- [GIVEN EXERCISE]:
Wherever a line holds the word "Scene", copy that line out.

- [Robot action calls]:

====

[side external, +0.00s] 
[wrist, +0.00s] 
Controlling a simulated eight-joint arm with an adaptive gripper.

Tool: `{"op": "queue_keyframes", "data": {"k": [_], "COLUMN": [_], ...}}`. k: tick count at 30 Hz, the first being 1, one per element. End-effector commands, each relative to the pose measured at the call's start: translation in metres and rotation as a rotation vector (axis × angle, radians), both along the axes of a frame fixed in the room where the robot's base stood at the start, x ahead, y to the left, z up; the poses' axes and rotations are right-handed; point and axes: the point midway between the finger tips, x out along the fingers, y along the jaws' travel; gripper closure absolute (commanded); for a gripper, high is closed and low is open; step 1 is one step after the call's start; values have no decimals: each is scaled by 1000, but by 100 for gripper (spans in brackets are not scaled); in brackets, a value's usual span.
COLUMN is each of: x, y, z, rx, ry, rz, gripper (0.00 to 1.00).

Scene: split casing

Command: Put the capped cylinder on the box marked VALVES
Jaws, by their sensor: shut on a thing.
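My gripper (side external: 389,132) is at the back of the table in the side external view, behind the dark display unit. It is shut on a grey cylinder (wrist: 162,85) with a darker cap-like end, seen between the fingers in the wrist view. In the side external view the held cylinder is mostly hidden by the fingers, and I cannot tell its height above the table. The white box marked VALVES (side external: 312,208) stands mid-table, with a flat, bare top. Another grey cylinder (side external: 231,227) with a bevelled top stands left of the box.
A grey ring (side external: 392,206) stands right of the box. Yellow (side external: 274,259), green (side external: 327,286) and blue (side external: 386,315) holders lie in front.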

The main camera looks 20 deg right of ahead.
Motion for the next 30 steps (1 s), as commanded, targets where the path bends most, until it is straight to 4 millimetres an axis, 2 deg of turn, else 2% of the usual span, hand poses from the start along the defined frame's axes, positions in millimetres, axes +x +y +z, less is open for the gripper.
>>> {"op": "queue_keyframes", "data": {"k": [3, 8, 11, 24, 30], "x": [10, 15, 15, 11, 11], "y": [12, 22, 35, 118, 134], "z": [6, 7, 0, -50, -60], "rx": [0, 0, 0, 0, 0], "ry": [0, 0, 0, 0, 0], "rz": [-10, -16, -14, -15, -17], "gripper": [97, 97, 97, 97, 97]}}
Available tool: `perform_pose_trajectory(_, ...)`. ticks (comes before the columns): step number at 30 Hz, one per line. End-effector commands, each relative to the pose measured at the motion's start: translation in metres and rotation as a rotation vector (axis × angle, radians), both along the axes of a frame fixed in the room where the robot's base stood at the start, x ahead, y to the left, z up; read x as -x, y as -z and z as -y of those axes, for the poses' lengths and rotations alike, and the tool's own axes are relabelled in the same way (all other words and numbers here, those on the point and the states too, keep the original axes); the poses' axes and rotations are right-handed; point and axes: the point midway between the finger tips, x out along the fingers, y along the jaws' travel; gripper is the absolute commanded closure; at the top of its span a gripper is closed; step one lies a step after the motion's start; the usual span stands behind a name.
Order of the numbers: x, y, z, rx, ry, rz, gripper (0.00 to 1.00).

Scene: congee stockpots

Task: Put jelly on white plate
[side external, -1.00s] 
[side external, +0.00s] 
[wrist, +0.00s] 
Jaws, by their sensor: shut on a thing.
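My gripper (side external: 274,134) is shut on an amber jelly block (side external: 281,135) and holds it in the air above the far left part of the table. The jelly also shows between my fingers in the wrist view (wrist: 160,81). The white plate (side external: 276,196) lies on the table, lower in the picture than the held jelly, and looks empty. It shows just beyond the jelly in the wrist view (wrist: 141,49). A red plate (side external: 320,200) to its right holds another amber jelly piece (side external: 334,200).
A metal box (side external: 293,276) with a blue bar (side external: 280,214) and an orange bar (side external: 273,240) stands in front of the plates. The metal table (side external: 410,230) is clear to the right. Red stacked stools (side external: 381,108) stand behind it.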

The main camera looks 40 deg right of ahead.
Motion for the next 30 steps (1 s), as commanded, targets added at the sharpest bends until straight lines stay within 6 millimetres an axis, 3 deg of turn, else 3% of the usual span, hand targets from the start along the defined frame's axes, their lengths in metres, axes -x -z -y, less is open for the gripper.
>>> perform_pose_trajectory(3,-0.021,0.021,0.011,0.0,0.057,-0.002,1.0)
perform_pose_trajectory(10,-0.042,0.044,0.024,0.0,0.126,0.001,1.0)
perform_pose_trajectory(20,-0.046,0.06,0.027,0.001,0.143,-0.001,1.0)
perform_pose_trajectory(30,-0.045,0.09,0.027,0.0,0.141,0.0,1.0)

====

- [WRITTEN SOLUTION]:
Scene: split casing
Scene: congee stockpots

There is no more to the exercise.